Kemudahan terkait dengan SLO dan izin operasi serta kewajiban PLN menyediakan export-import meter (kWh exim) akan menjadi stimulus bagi pelanggan rumah tangga dan bisnis untuk menggunakan PLTS atap. Meski demikian, dengan kondisi pasar yang masih prematur, tingginya potensi dan minat masyarakat masih perlu mendapatkan stimulus insentif lainnya, misalnya diskon Pajak Bumi dan Bangunan (PBB), kemudahan mendapatkan pembiayaan, dan skema kredit ringan cicilan tetap untuk rumah tangga.
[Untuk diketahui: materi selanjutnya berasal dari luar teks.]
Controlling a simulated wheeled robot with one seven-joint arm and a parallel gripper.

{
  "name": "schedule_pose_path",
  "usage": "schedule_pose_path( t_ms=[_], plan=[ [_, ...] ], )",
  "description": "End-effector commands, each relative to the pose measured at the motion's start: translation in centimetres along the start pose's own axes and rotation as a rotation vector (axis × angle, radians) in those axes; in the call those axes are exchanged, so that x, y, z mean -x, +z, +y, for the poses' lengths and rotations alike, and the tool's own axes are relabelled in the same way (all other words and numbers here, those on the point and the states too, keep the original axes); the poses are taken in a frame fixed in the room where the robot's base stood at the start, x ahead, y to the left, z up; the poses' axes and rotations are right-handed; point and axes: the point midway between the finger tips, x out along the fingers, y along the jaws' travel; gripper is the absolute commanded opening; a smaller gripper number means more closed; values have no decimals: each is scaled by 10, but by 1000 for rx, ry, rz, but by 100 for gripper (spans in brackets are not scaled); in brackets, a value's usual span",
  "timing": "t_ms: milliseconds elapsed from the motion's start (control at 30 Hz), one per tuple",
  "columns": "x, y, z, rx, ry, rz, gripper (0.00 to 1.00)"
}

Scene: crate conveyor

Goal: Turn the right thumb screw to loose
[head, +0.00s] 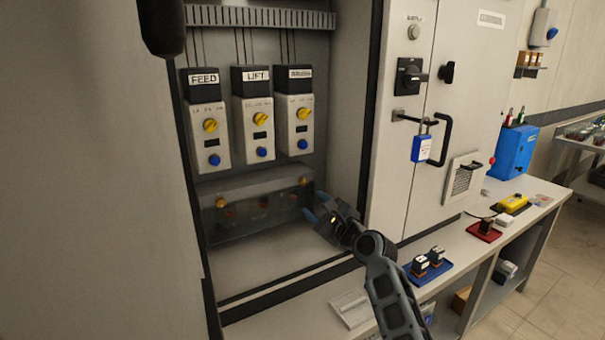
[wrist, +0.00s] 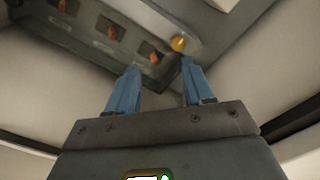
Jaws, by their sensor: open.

Perubahan ketentuan biaya kapasitas menjadi insentif bagi perusahaan multinasional dan perusahaan di Indonesia yang telah memiliki target untuk menggunakan energi terbarukan untuk operasi fasilitasnya. Sejumlah perusahaan multinasional yang tergabung dalam RE100, yaitu aliansi perusahaan yang berkomitmen untuk menggunakan 100% energi terbarukan, adalah salah satu pihak yang diuntungkan. Penggunaan PLTS atap merupakan salah satu solusi untuk mencapai target tersebut yang sebelumnya terkendala dengan tingginya biaya kapasitas. Permen ESDM No. 16/2019 yang menurunkan biaya kapasitas ini merupakan angin segar untuk mereka.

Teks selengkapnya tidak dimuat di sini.